School pupils had a go at becoming engineers for the day as part of a challenge run by Downham Market Rotary.

The event took place this week at St Martin at Shouldham Primary Academy, part of the Diocese of Ely Multi-Academy Trust, where students were tasked with building a bridge.

Groups of Year 6 pupils took on the challenge to create an animal bridge to be used in nearby nature reserve, Shouldham Warren.

The construction had to be wide enough for squirrels to cross from one side of the path to the other to collect food, yet high enough to allow adults and children to walk under it.

Teams of four were given a short presentation on what it means to be a civil engineer and the types of structures the profession builds such as roads, tunnels, bridges and airports.

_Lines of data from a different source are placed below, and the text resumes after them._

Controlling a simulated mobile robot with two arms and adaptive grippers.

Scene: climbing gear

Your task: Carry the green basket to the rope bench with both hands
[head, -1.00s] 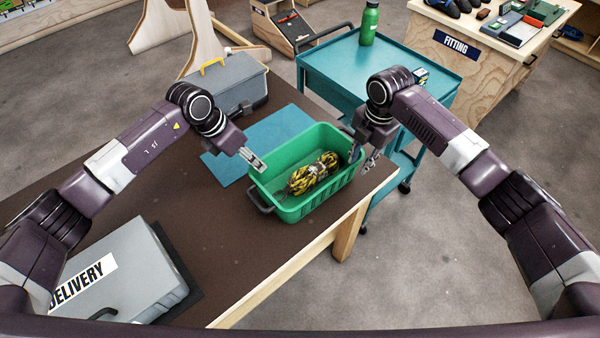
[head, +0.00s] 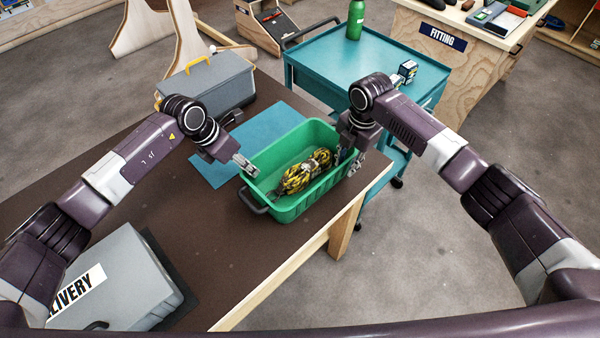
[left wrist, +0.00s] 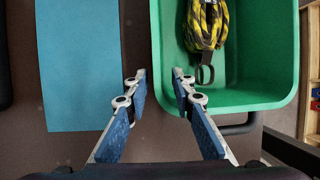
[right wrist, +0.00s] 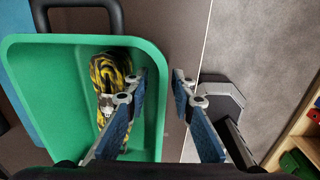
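The green basket (head: 285,212) stands on the brown table, with a yellow-black rope coil (head: 305,172) inside. It has a dark handle at each end. My left gripper (head: 246,166) is at the basket's left wall; in the left wrist view its fingers (left wrist: 158,76) are apart, with the wall's rim between them. My right gripper (head: 355,164) is at the right wall; in the right wrist view its fingers (right wrist: 160,76) are apart around that rim. Neither visibly pinches it. No bench labelled for rope shows in these views.
The brown table (head: 200,235) also holds a blue mat (head: 215,168), a grey toolbox (head: 222,85) and a grey case labelled DELIVERY (head: 125,275). A teal cart (head: 345,70) stands just behind, near a bench labelled FITTING (head: 470,60). Grey floor is open at the right front.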

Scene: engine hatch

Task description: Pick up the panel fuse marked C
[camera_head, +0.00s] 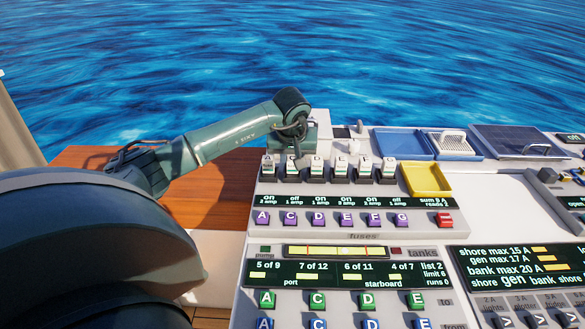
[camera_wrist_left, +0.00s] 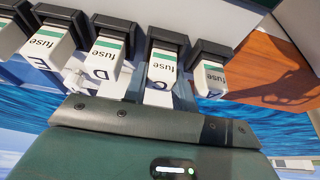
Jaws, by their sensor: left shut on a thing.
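The panel fuse marked C (camera_wrist_left: 161,67) is a white block with a green band, between fuse A (camera_wrist_left: 210,78) and fuse D (camera_wrist_left: 108,50) in the left wrist view. It sits in its black holder in line with its neighbours. In the head view fuse C (camera_head: 292,169) is second from the left in the fuse row. My left gripper (camera_head: 301,159) is at it from above and behind, shut on it; the fingers are partly hidden. My right gripper is not in view.
Several other fuses stand close on both sides, such as fuse E (camera_wrist_left: 46,45). Lettered purple buttons (camera_head: 290,217) lie in front of the row. A yellow tray (camera_head: 428,180) and a blue tray (camera_head: 402,144) are to the right. Water lies behind the panel.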

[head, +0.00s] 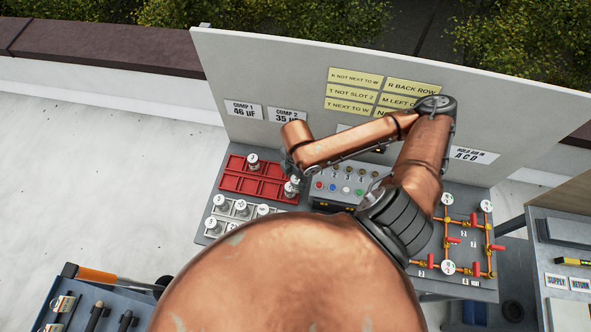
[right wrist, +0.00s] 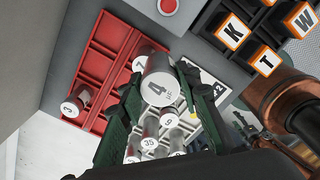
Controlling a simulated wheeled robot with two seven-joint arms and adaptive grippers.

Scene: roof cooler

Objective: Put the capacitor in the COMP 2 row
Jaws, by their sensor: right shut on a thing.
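My right gripper (right wrist: 160,88) is shut on a silvery capacitor (right wrist: 158,84) marked 4 and holds it at the red tray's edge. In the head view my right gripper (head: 290,176) is small and partly hidden by its arm. The red slotted tray (right wrist: 102,62) shows left of the held capacitor; it also shows in the head view (head: 235,183). A capacitor marked 3 (right wrist: 73,103) stands in it, and another (right wrist: 140,60) shows partly behind the held one. The COMP 2 sign (head: 287,115) reads 35 µF. My left gripper is out of view.
A pale tray (head: 228,230) with several capacitors (head: 240,208) stands in front of the red tray. The COMP 1 sign (head: 243,109) reads 46 µF. A panel with coloured buttons (head: 342,180) is to the right, and a copper pipe assembly (head: 468,240) is beyond it.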

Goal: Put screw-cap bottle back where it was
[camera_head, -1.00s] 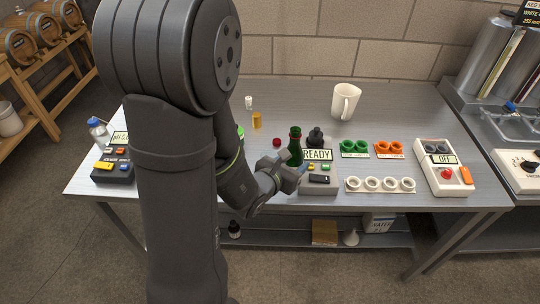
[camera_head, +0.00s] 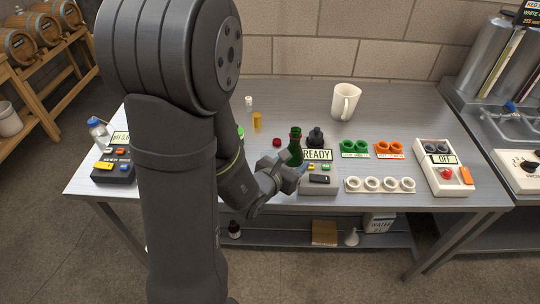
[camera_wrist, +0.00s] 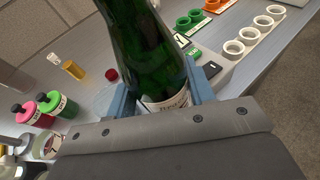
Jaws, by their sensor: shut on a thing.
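My gripper (camera_head: 286,168) is shut on the lower part of this bottle. In the wrist view the green bottle (camera_wrist: 145,48) sits between the two blue fingers, with a pale label just showing low on it. Its top is out of that view, and its base is hidden, so I cannot tell whether it touches the table. A small red cap (camera_head: 277,142) lies on the table left of the bottle; it also shows in the wrist view (camera_wrist: 111,75).
The READY device (camera_head: 318,180) and a black-topped item (camera_head: 316,138) stand close right of the bottle. Green cups (camera_head: 355,148), orange cups (camera_head: 389,149) and a white ring rack (camera_head: 380,185) lie further right. A white jug (camera_head: 345,101) stands behind. The back left-centre is mostly clear.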

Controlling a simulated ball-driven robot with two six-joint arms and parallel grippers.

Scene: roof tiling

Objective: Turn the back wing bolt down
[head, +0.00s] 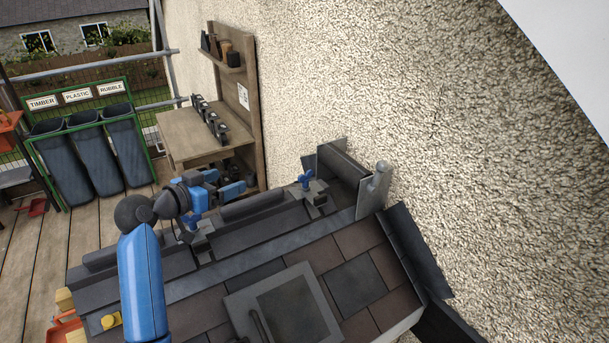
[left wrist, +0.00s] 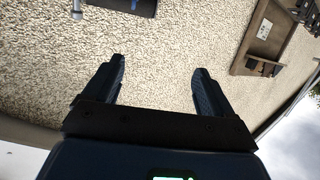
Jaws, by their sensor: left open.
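A blue wing bolt (head: 306,181) stands on a grey bracket by the wall end of the roof ridge. A second blue piece, probably another wing bolt (head: 194,219), shows just below my left gripper, partly hidden by the arm. My left gripper (head: 232,183) is open and hovers above the ridge, to the left of the wall-side wing bolt and apart from it. In the left wrist view its two dark fingers (left wrist: 160,82) are spread with nothing between them and the pebbled wall behind. My right gripper is out of view.
Brown and grey tiles (head: 352,285) cover the roof slope, with a grey framed panel (head: 285,312) on it. A grey upright post (head: 374,190) stands by the wall end. A wooden workbench (head: 200,135) and labelled bins (head: 85,160) stand behind. The rough wall (head: 430,110) bounds the right.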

Downham Market Rotarian Alan Culley said: “This is a brilliant challenge designed to develop team building and communication skills and apply them to a technology-based problem. The pupils did a very good job and built some excellent structures. Congratulations to the winners.”

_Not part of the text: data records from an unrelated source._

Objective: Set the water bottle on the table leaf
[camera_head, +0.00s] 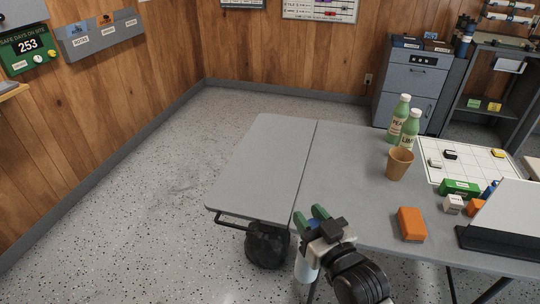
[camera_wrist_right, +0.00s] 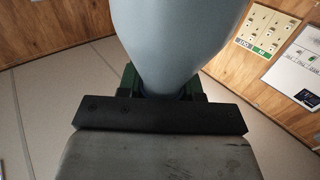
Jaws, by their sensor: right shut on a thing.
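My right gripper (camera_head: 312,217) is shut on the water bottle (camera_head: 304,269), a pale blue-white bottle that shows just below the fingers, at the table's front edge. In the right wrist view the bottle (camera_wrist_right: 183,35) fills the upper middle as a smooth blue-grey shape between the green fingers. Its lower end is hard to make out in the head view. The table leaf (camera_head: 260,160) is the flat grey panel at the table's left end. It lies level with the main top, past a thin seam, and is bare. The gripper is in front of its near right corner. My left gripper is not in view.
On the main tabletop (camera_head: 340,190) stand two green bottles (camera_head: 399,118), a brown cup (camera_head: 399,163), an orange block (camera_head: 411,224), a white board (camera_head: 465,165) and small boxes. A dark round object (camera_head: 267,245) is below the leaf. Floor left of the leaf is clear.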

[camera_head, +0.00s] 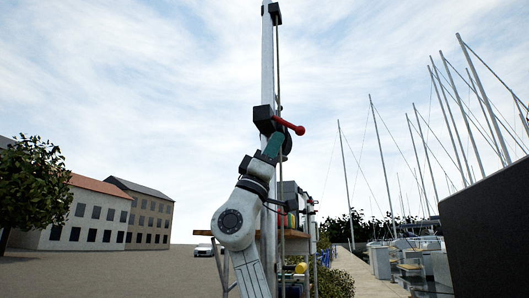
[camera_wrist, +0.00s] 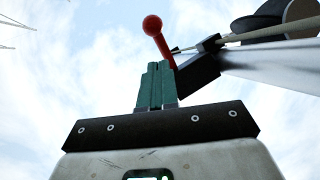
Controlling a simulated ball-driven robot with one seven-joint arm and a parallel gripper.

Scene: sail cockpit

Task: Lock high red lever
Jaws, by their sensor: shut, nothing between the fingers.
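The high red lever (camera_head: 289,125) sticks out to the right from a black block (camera_head: 264,119) on the upright pole, and it slopes slightly down to a round red knob. In the wrist view the red lever (camera_wrist: 158,37) stands just beyond my fingertips, its knob up and to the left. My gripper (camera_head: 273,141) is just below the lever in the head view. Its green fingers (camera_wrist: 156,70) are together with nothing between them. The fingertips are close to the lever's lower part; I cannot tell whether they touch it. The lever's base is partly hidden behind the fingers.
The pole (camera_head: 267,60) rises behind my arm, with a rope alongside and a black fitting (camera_head: 274,13) higher up. A wooden shelf (camera_head: 208,233) and equipment stand lower behind my arm. A dark wall (camera_head: 490,235) is at right. Open pavement (camera_head: 110,272) lies at left.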

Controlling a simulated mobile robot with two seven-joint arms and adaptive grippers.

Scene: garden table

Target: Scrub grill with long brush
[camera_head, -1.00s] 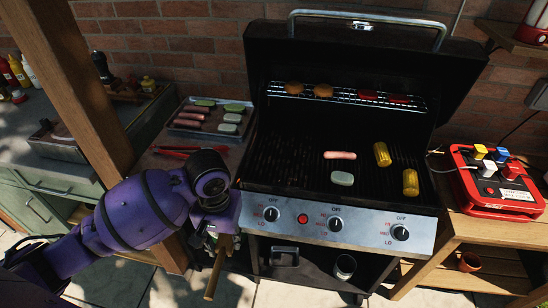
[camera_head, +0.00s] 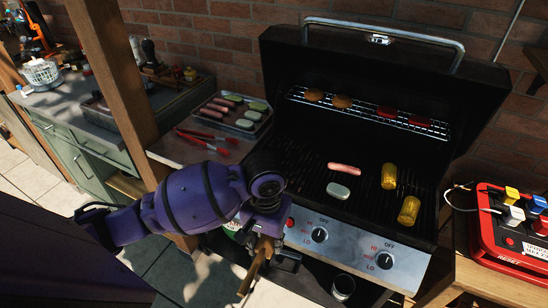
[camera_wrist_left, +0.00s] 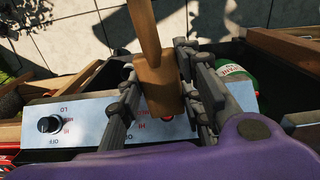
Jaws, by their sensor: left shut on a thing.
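The gas grill (camera_head: 417,262) stands with its lid up. A sausage (camera_head: 344,169), a pale oval piece (camera_head: 338,191) and two corn pieces (camera_head: 389,176) lie on its dark grate (camera_head: 300,172). The bristles are hidden.
A green bottle (camera_wrist_left: 240,90) is close beside the left gripper. Red tongs (camera_head: 205,140) and a food tray (camera_head: 262,122) are on the left side shelf. A wooden post (camera_head: 117,80) stands at left.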

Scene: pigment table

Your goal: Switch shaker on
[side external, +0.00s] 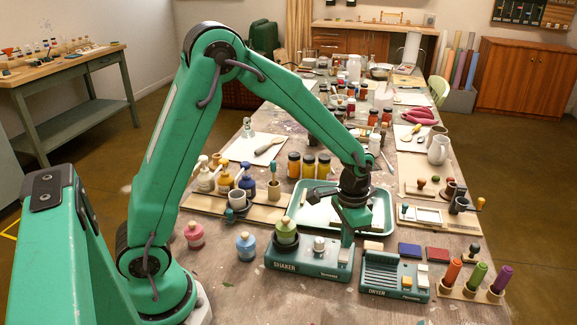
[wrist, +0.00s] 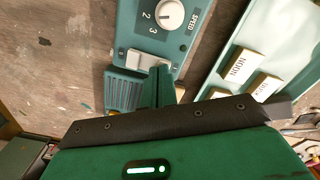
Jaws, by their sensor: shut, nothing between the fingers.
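The shaker (side external: 305,263) is a green box lettered SHAKER at the table's front middle. A green jar with a pale stopper (side external: 286,232) sits on its left part, and a pale knob (side external: 319,244) stands on its top. In the wrist view a green unit with a white dial marked SPEED (wrist: 170,14) appears to be the shaker. My gripper (side external: 347,241) is shut and empty, pointing down at the shaker's right end. In the wrist view its fingertips (wrist: 161,72) cover part of a pale panel below the dial.
The dryer (side external: 394,274) stands close to the right of the shaker. Pink (side external: 194,235) and blue (side external: 246,246) jars stand to the left. A green tray (side external: 380,226) lies behind. In the wrist view, lettered blocks (wrist: 238,66) lie to the right.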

The challenge called on a combination of skills, including science, design, maths, teamwork, creativity, geography and problem solving.

The teams were encouraged to take on key roles such as architect, structural engineer, materials engineer and value engineer and were all praised for their efforts.

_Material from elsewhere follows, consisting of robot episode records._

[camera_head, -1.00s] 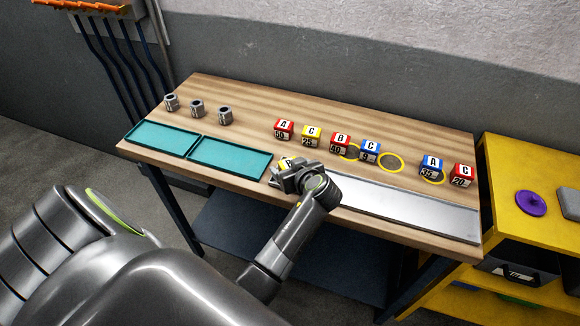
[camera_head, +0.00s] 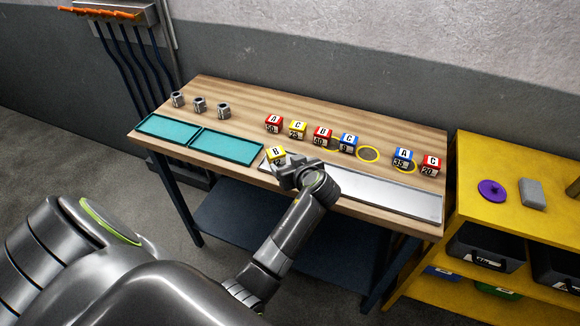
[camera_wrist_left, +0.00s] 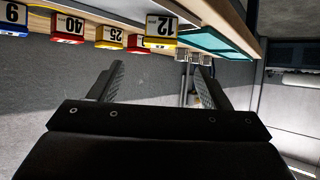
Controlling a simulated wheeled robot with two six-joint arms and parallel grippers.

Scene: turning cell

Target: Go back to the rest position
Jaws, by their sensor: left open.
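My left gripper (camera_head: 290,172) is at the front edge of the wooden table, close to a yellow block marked B (camera_head: 276,155). In the left wrist view its two fingers (camera_wrist_left: 160,85) are apart with nothing between them. The yellow block, marked 12 in that view (camera_wrist_left: 160,30), stands beyond the fingers, clear of them. In the head view the arm hides part of the block and part of the metal strip (camera_head: 385,196). My right gripper is in neither view.
Several red, yellow and blue lettered blocks (camera_head: 322,136) stand in a row on the table (camera_head: 240,88). Teal trays (camera_head: 225,146) and grey metal parts (camera_head: 199,104) are at left. A yellow shelf unit (camera_head: 510,165) stands at right. Floor (camera_head: 60,170) is bare at left.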

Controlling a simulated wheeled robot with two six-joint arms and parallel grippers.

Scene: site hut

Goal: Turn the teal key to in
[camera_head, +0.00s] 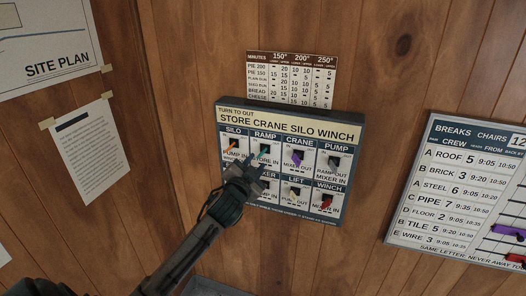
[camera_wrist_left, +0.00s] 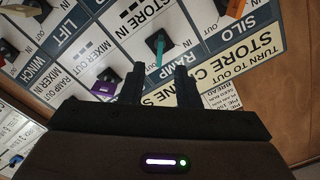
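The teal key (camera_head: 264,149) sits in its dark lock under the RAMP label, in the top row of the switch panel (camera_head: 290,120). In the left wrist view the teal key (camera_wrist_left: 160,50) stands out from its lock, just beyond the gap between my fingertips. My left gripper (camera_head: 254,163) is in front of the panel, by the RAMP square, and partly covers it. In the left wrist view the gripper (camera_wrist_left: 158,78) is open, with no contact on the key visible. My right gripper is not in view.
An orange key (camera_head: 232,146) is to the left under SILO and a purple key (camera_head: 295,161) to the right under CRANE. Below are a yellow key (camera_head: 293,194) and a red key (camera_head: 326,202). A breaks board (camera_head: 455,190) hangs at right.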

The Rotary Junior Technology Tournament is an initiative designed to promote careers in engineering and give pupils an idea of all of the elements involved.

The teams were provided with all necessary tools and materials and set to work creating bridges from paper, doweling, string, card, netting, cable ties and more.

The young engineers came up with a range of structures to impress the judges with all the pupils being commended for their ideas and hard work.

The winning team was The Wilderness Squad, made up of Yuliia, Harriet, Harry, Riley.

Year 6 class teacher FIRST NAME Taylor said: “It was amazing to be able to sit back and observe how well the children were working together in the challenge and to see the project unfold.”